### Dataset excerpts
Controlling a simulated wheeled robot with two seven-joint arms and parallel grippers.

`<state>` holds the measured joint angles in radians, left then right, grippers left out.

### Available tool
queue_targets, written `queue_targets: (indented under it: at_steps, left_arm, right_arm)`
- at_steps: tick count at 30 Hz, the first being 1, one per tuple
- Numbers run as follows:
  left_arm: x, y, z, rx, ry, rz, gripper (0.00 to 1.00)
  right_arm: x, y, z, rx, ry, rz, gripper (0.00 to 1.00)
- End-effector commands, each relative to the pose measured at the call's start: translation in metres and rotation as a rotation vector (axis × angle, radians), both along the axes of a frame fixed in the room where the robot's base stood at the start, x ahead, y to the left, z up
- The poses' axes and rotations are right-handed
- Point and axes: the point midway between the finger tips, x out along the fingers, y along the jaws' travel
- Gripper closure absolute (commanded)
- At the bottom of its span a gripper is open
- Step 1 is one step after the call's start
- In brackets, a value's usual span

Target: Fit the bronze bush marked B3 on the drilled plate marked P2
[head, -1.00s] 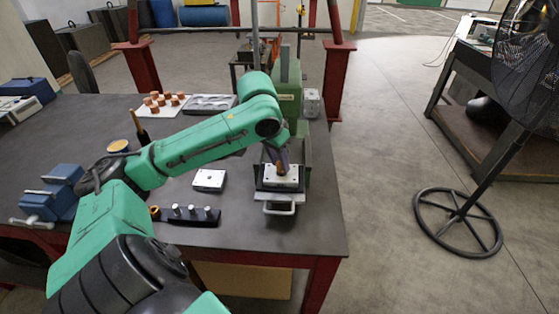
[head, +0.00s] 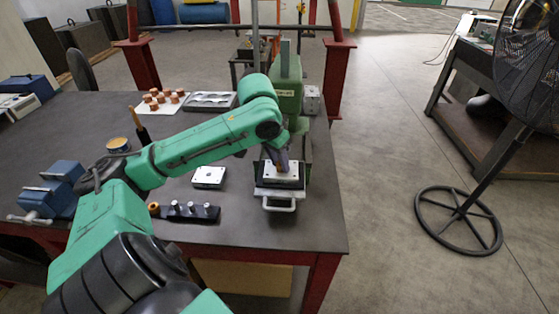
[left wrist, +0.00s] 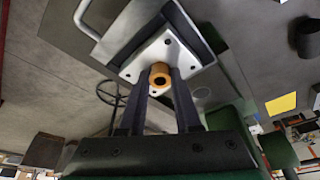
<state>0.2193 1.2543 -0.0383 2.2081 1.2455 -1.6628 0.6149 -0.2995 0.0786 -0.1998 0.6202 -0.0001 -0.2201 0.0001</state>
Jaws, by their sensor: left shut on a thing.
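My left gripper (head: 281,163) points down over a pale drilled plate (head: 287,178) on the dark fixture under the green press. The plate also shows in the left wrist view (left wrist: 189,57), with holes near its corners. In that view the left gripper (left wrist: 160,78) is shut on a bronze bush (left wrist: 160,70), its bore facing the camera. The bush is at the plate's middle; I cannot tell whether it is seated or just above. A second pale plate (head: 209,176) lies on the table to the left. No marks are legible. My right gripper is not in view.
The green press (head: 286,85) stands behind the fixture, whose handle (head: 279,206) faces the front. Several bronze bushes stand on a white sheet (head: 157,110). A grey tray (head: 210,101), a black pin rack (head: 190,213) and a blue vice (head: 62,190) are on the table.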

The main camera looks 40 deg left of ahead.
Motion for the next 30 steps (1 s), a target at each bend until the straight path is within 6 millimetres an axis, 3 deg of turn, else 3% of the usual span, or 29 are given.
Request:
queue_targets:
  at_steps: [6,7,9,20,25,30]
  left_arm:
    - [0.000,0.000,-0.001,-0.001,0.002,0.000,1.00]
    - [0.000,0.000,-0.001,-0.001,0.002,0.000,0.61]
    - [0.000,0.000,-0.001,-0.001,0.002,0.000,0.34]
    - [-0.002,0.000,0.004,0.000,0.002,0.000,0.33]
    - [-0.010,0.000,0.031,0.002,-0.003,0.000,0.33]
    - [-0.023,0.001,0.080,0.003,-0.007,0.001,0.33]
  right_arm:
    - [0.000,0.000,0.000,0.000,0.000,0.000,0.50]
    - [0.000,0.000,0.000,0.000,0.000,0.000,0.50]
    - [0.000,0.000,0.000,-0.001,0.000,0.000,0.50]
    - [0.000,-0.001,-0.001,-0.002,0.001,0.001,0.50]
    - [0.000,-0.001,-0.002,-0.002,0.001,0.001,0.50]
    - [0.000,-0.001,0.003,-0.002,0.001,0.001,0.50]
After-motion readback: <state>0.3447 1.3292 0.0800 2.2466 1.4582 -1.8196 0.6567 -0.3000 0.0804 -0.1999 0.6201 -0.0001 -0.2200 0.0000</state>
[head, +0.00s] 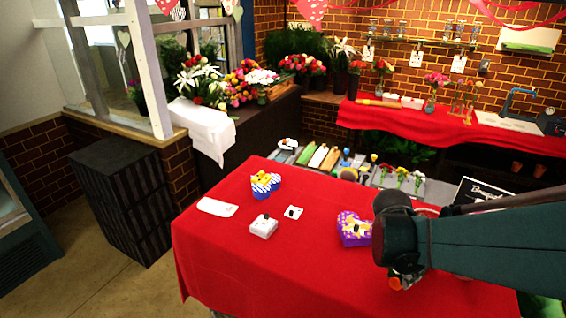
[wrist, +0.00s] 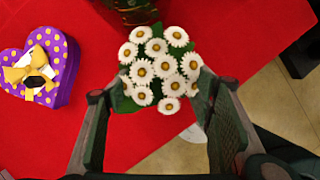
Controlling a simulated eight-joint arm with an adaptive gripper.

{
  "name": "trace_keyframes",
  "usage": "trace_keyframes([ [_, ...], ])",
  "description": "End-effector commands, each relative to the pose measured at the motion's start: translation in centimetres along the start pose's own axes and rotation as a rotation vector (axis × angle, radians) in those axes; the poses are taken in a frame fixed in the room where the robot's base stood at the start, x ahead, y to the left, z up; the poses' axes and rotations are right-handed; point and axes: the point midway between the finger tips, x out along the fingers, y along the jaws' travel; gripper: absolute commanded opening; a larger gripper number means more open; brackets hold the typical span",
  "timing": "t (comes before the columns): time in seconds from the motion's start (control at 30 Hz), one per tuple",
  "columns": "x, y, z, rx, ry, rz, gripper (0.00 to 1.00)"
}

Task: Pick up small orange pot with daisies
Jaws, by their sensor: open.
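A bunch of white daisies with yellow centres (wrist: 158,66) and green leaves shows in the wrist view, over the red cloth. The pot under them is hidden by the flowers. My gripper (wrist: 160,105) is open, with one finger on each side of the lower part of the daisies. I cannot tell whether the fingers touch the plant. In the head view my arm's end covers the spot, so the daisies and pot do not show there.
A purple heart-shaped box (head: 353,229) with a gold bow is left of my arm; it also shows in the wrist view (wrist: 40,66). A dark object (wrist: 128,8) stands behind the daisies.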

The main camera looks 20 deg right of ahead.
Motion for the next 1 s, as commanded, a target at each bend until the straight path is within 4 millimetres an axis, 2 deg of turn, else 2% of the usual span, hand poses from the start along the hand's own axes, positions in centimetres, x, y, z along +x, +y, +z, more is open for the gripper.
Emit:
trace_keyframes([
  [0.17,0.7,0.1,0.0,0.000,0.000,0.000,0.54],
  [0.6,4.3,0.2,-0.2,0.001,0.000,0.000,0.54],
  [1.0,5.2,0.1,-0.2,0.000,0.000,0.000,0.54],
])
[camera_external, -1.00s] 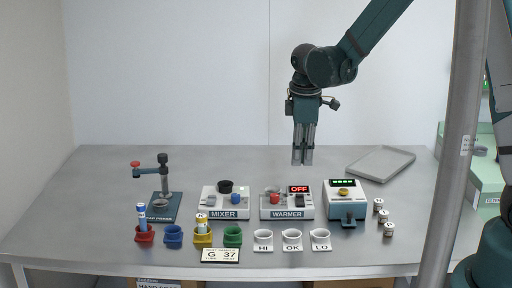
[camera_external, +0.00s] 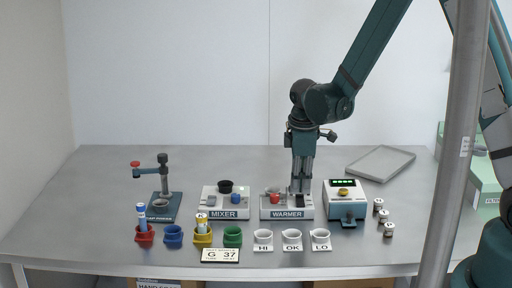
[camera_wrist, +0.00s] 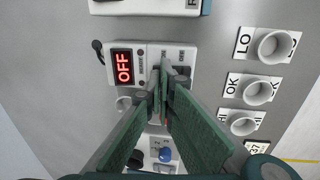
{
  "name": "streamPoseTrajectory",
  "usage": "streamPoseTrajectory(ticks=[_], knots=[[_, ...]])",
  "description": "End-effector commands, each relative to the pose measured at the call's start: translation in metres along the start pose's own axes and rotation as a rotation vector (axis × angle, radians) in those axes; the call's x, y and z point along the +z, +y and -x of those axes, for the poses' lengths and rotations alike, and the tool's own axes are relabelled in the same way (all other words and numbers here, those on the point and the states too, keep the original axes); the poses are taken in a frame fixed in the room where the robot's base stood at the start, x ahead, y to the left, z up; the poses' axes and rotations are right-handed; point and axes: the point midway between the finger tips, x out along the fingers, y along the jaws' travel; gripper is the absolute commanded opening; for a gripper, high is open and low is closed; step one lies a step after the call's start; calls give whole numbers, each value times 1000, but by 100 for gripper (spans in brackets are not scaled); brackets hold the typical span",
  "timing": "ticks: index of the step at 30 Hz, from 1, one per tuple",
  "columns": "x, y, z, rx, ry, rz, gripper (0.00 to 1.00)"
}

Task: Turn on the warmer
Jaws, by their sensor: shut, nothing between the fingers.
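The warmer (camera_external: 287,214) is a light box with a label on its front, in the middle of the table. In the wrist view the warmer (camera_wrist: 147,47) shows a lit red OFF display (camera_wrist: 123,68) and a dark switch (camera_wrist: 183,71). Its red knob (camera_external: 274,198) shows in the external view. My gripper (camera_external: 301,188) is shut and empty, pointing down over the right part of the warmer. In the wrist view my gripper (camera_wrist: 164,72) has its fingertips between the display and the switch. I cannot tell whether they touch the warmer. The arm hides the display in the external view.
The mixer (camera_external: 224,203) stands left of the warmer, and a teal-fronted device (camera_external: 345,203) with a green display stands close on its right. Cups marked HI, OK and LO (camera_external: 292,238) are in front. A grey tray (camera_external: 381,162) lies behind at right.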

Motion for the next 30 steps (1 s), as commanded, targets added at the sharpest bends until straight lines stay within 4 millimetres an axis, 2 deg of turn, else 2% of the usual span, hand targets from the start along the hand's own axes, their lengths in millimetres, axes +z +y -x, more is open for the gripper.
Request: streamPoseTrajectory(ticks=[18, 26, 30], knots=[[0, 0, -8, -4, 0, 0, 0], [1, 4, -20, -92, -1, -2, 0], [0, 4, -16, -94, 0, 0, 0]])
...
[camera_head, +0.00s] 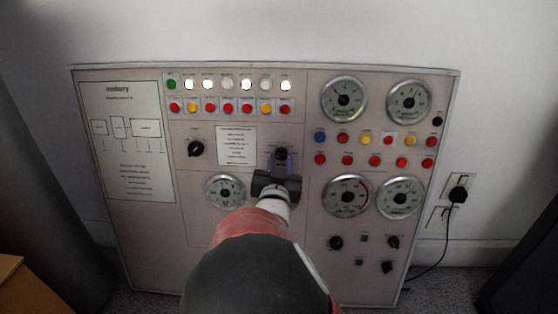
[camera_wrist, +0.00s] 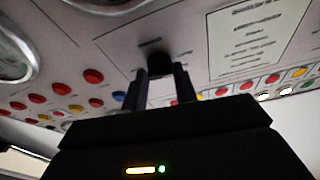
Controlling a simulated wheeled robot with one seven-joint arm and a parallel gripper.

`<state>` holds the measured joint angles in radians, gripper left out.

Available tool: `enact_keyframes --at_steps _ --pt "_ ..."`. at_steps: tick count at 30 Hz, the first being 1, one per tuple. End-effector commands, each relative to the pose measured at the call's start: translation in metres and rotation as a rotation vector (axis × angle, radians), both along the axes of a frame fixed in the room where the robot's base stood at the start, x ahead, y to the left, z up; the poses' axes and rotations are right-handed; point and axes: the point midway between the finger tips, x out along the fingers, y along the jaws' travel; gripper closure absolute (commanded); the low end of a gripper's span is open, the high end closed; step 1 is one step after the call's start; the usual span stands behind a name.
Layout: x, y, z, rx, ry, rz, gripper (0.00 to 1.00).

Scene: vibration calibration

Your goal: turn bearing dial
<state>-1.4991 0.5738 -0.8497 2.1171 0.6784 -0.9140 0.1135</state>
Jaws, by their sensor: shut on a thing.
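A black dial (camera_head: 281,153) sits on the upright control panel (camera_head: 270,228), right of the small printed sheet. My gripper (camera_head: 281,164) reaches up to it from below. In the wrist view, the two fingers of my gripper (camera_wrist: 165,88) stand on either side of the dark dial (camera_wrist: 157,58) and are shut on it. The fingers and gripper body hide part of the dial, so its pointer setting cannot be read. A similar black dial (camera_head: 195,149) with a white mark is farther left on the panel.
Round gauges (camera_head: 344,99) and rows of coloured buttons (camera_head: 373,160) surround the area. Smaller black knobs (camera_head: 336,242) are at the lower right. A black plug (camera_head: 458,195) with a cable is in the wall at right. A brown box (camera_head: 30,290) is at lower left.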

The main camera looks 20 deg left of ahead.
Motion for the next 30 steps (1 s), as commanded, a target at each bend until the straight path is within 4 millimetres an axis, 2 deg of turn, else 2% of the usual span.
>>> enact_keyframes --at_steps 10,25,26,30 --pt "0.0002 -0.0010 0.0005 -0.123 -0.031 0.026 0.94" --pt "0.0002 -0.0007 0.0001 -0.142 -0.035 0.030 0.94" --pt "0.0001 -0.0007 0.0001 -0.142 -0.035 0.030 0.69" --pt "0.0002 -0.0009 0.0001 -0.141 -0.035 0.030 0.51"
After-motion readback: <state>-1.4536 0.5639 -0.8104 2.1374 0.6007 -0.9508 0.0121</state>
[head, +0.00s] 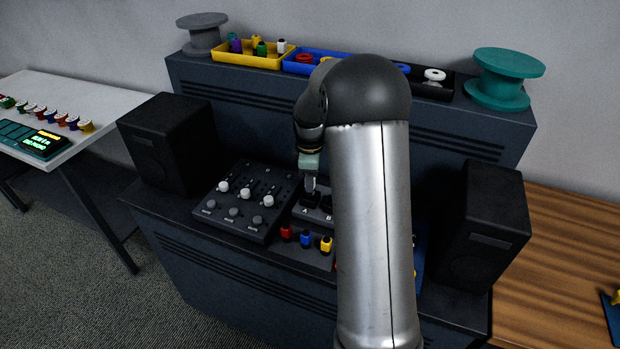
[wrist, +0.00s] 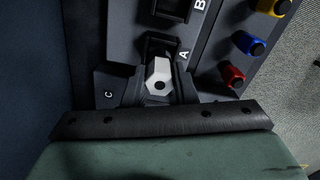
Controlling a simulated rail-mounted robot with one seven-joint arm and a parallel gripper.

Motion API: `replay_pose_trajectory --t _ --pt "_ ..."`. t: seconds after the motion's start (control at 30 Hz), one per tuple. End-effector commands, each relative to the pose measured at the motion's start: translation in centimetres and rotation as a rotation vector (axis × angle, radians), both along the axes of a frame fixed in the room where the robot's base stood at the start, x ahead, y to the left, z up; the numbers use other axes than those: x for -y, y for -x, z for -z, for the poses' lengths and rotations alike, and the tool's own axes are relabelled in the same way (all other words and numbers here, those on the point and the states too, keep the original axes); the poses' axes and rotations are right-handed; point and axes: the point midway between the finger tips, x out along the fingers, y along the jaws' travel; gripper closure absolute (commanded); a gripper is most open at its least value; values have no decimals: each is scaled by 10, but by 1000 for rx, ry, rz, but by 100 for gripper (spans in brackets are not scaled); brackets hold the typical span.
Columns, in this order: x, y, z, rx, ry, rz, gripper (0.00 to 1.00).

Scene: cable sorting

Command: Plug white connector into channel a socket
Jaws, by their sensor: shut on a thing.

### Written exercise
Your task is to pick out every line with the string "seven" and copy it.

### Solution
Controlling a simulated wheeled robot with two seven-joint arms and parallel grippers.
Controlling a simulated wheeled robot with one seven-joint arm and a parallel gripper.
Controlling a simulated rail-mounted robot with one seven-joint arm and a parallel gripper.

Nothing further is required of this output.